## START

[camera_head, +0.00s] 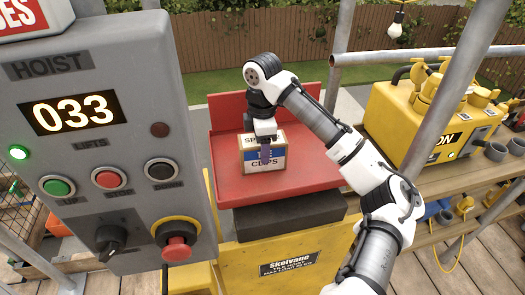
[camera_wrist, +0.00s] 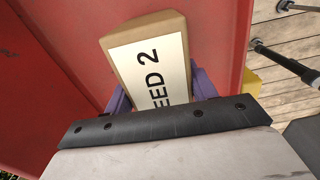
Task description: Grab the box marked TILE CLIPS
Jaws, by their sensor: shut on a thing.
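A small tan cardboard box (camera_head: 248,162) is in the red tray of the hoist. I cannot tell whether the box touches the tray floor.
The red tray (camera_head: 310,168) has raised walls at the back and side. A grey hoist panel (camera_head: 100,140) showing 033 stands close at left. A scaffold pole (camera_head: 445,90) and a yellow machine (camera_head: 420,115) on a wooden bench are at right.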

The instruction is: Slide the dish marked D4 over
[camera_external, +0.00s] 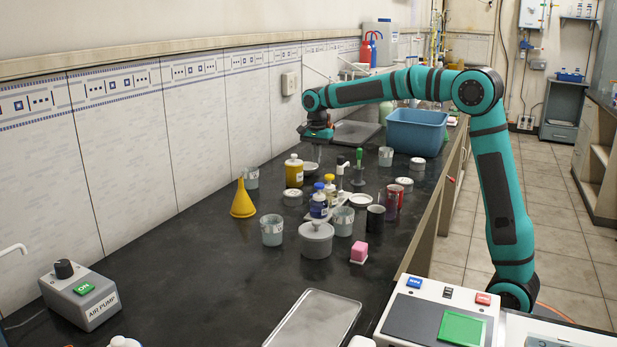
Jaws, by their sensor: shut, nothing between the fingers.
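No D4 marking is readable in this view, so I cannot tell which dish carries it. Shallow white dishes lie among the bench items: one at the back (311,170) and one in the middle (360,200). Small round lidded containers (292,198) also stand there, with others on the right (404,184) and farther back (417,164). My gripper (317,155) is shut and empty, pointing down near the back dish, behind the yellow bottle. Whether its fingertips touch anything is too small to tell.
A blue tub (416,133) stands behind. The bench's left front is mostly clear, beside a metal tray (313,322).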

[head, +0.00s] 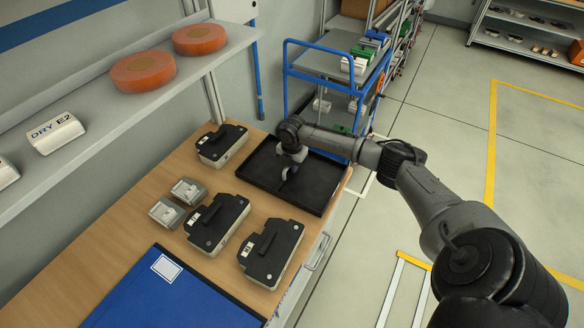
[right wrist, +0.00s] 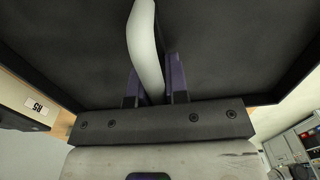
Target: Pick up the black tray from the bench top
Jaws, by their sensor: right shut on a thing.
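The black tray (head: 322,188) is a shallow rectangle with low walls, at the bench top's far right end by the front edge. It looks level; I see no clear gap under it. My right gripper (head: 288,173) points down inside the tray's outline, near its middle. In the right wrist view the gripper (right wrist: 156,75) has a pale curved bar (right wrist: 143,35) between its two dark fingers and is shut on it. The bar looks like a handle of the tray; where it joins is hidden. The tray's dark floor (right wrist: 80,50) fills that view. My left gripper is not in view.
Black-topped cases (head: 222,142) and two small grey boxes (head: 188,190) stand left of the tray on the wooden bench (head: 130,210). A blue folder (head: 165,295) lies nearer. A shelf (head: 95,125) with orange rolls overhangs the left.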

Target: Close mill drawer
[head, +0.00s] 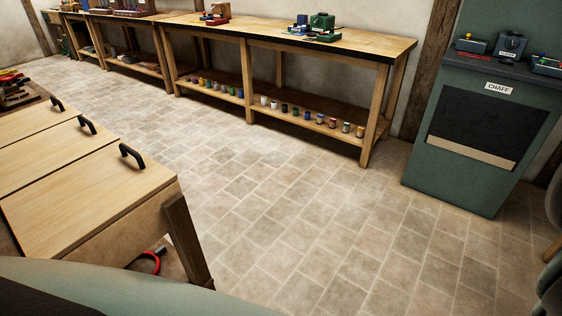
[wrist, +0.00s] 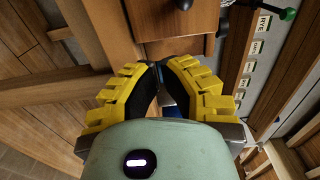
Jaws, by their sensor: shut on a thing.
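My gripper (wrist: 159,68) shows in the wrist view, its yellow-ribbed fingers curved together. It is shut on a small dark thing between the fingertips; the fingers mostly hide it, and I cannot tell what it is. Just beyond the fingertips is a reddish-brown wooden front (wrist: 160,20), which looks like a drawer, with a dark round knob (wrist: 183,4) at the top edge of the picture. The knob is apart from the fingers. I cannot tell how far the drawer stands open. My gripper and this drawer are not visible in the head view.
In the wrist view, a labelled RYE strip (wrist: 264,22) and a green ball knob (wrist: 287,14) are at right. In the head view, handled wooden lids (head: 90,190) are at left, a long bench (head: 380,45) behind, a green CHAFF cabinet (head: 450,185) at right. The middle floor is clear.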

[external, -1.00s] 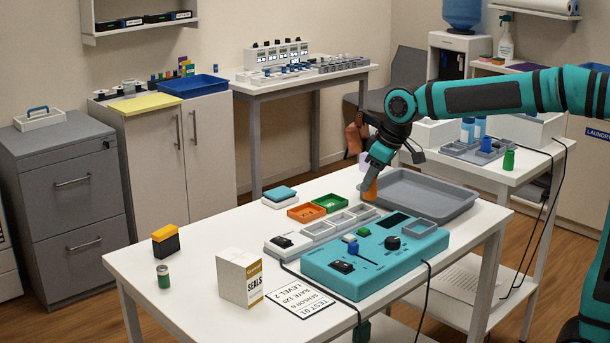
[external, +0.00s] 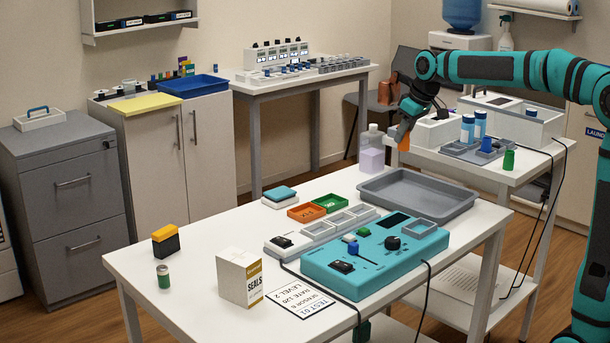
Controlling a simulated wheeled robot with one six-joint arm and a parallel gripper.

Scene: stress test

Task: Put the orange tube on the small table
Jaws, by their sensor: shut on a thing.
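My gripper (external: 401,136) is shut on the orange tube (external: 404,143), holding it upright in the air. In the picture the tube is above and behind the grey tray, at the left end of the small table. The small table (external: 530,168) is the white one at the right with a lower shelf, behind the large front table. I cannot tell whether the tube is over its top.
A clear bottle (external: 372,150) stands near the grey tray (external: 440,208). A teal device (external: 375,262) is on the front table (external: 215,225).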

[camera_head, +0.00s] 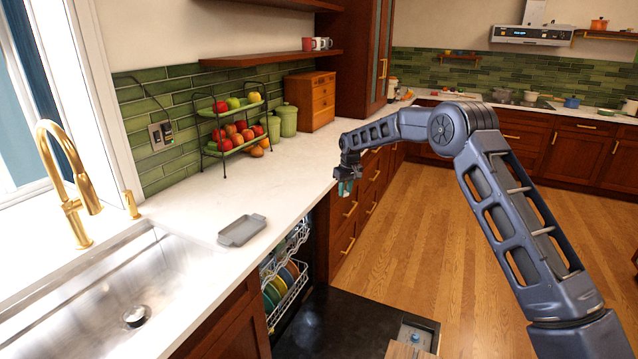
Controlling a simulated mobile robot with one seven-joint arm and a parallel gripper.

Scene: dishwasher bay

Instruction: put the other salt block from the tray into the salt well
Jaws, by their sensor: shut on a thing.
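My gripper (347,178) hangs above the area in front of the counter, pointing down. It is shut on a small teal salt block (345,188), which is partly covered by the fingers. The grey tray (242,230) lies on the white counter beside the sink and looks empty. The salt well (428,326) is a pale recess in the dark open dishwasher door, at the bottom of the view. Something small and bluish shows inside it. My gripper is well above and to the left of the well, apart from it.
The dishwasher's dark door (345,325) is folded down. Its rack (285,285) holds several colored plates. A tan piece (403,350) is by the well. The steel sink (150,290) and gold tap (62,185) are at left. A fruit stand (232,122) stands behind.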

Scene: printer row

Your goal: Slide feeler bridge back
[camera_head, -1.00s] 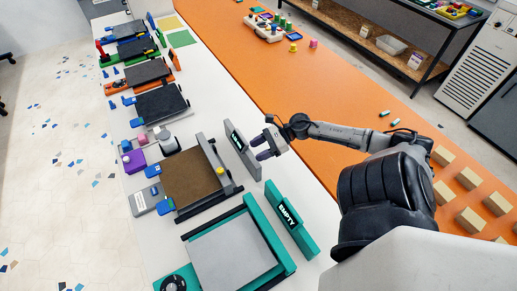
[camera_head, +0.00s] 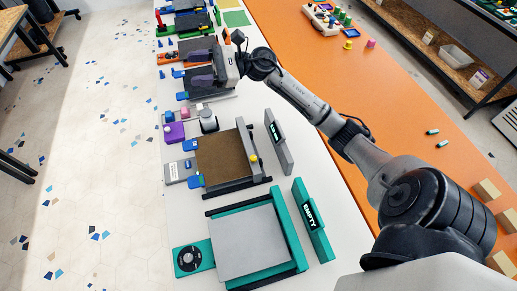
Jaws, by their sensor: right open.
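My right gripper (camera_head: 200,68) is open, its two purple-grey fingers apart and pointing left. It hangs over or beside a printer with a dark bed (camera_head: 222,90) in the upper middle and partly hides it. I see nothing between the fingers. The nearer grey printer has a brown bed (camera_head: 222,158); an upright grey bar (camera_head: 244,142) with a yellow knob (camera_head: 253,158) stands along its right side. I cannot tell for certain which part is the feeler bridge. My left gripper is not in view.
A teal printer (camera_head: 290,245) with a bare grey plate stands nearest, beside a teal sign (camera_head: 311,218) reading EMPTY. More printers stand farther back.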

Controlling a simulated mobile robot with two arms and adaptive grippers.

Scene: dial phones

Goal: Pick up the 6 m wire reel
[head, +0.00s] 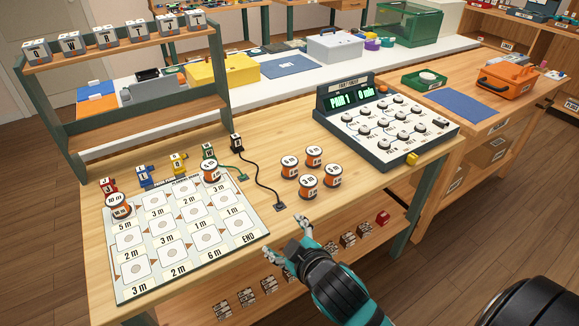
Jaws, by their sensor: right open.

## END

# [Work to be completed]
Make an exact copy of the lines from the top of the material through the line with "Task description: Grab", pictures excluded.

# [Task solution]
[camera_head, +0.00s] 
[camera_wrist, +0.00s] 
Task description: Grab the box marked TILE CLIPS

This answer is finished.